Alfa Romeo Alfetta terza serie, eleganza sportiva
Sull’Alfa Romeo Alfetta si è praticamente detto quasi tutto e si sono spesi fiumi di inchiostro e parole per elogiarne la purezza della guida (garantita dal ponte De Dion derivato dalle corse) e l’aggressività della linea.
Se nella notte sentivi il rombo di un bialbero e scorgevi quattro iconici proiettori ‘Carello’, stai sicuro che era lei, l’Alfetta, la berlina più desiderata dagli Italiani.
Una delle auto, inoltre, più democratiche della storia, guidata praticamente da tutti: poliziotti, malviventi, giudici, professionisti, agenti di commercio ed impiegati.
Dalla spartana 1600 alla grintosa 1800, per tutti c’era l’Alfetta giusta.
Alla fine degli anni Settanta, però, i competitor (Bmw in primis) diventano sempre più pericolosi, tentando gli Alfisti con modelli dinamicamente validi con il plus di finiture e stile molto più moderni.
La berlina Alfa invece era figlia dei primi anni Settanta e concedeva poco o nulla al lusso ed alle comodità.
Cosi non poteva andare ed a Milano corrono ai ripari con la nuova Alfetta 2000, che sfoggia un design inedito con nuova calandra dotata di fari rettangolari, paraurti di foggia inedita e posteriore con proiettori più grandi e completamente ridisegnati.
Siamo nel 1977 e la scocca della ‘2000’ diventa ufficialmente la ‘base’ per la terza serie della fortunata quattroporte del biscione.
Anche le motorizzazioni più piccole ricevono in dote le migliorie estetiche, traghettando l’Alfetta negli anni Ottanta.
Anche gli interni sono più curati, con le versioni di punta come la ‘L’ che possono vantare ‘chicche’ come il condizionatore, la radica per il cruscotto, la pelle per i sedili, il tetto apribile e, volendo, per i più esigenti, anche il radiotelefono (un sistema molto arcaico che oggi farebbe sorridere).
Dimenticatevi l’Alfetta del ‘Gobbo‘ o quella del commissario Merli, la ‘MK3’ è un’auto con un’indole molto più discreta ed elegante, a suo agio anche nei contesti più esclusivi.
L’insonorizzazione è ampiamente migliorata, al punto che si può conversare amabilmente anche superati i 130 km/h e le ultime versioni vantano la sofisticata iniezione elettronica Bosch in luogo dei bizzosi ed assetati carburatori Weber.
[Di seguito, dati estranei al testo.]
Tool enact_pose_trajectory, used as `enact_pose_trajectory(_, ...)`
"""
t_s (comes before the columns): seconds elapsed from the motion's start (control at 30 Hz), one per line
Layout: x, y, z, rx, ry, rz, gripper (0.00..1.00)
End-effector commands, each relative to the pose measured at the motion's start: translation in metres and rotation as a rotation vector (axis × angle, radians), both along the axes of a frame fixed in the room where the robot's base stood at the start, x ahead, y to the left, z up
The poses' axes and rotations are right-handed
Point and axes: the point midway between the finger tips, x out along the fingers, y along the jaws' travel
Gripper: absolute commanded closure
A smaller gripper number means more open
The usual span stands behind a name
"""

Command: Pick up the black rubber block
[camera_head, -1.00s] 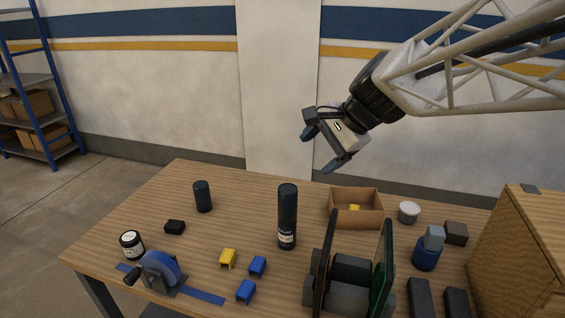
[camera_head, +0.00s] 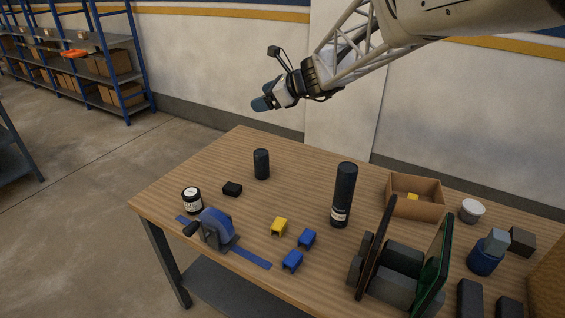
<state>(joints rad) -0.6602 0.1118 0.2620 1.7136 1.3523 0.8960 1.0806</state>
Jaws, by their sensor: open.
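The black rubber block (camera_head: 232,189) is a small dark block lying on the left part of the wooden table (camera_head: 300,200). It sits between a short black cylinder and a dark jar with a white label, apart from both. My gripper (camera_head: 262,104) is in the air above and beyond the table's back left edge, well above the block and a little to its right in the picture. It is open and empty. Its fingers overlap from this side, so the gap between them is hard to see.
A tall black bottle (camera_head: 343,194) stands mid-table. Yellow (camera_head: 279,226) and blue (camera_head: 307,238) clips lie in front. A cardboard box (camera_head: 415,207) is at the right.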

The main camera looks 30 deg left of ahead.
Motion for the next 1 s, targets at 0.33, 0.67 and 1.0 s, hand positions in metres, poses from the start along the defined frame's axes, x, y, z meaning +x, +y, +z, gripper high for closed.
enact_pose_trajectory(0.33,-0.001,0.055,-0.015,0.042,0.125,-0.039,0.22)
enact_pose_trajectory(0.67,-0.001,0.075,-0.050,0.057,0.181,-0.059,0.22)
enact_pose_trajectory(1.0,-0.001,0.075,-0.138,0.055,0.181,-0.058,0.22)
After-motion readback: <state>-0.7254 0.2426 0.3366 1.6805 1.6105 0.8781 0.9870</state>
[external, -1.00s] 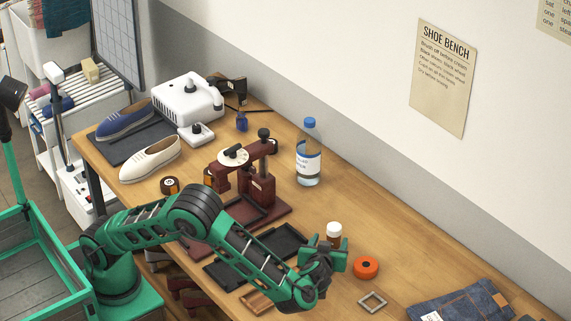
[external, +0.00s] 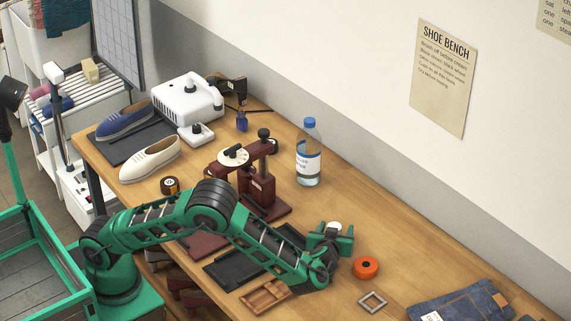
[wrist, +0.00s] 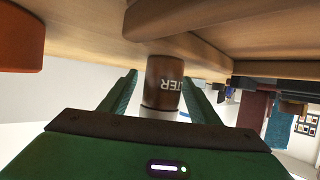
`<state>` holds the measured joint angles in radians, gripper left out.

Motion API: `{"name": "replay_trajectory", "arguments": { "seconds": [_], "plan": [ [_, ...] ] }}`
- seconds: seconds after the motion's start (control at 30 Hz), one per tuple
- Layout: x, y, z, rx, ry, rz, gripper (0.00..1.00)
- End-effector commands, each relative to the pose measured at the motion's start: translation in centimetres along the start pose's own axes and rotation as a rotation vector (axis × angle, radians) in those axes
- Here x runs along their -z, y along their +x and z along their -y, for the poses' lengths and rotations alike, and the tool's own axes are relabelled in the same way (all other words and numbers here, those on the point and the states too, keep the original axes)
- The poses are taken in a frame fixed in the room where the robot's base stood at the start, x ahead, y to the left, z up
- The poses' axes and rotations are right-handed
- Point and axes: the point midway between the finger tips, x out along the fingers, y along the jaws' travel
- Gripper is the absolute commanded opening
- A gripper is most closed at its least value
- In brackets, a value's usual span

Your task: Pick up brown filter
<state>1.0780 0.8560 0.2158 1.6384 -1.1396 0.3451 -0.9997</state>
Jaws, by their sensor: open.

La guida, purtroppo, non è all’altezza delle serie precedenti a causa del peso maggiore che accentua il sottosterzo nelle curve strette e delle sospensioni maggiormente votate al comfort.
Questo non vuol dire che la nuova vettura sia ‘noiosa’, ma gli irriducibili sentiranno sempre la mancanza delle prime versioni, rudi e cattive.
L’evoluzione dell’Alfetta era il prezzo da pagare al mercato, che già negli anni Ottanta cominciava la sua ‘deriva’ verso mezzi sempre più comodi e tecnologici, ma emozionalmente ‘aridi‘.
Uscita di produzione definitivamente nel 1984, dette un ulteriore saggio delle capacità di Alfa Romeo, capace di creare, con gli scarsi mezzi a disposizione, una berlina dall’eleganza sportiva capace di tenere testa alle più costose e moderne Audi, Bmw e Saab.
Con l’Alfetta ‘terza serie’ il biscione conservò ancora per qualche anno lo scettro nell’ambito delle berline medio/alte, salvo poi perdersi a causa di una gestione statale scellerata che consegnò il brand nelle mani di Fiat che, purtroppo, non fece sempre le scelte giuste. Il resto è storia recente che tutti conosciamo.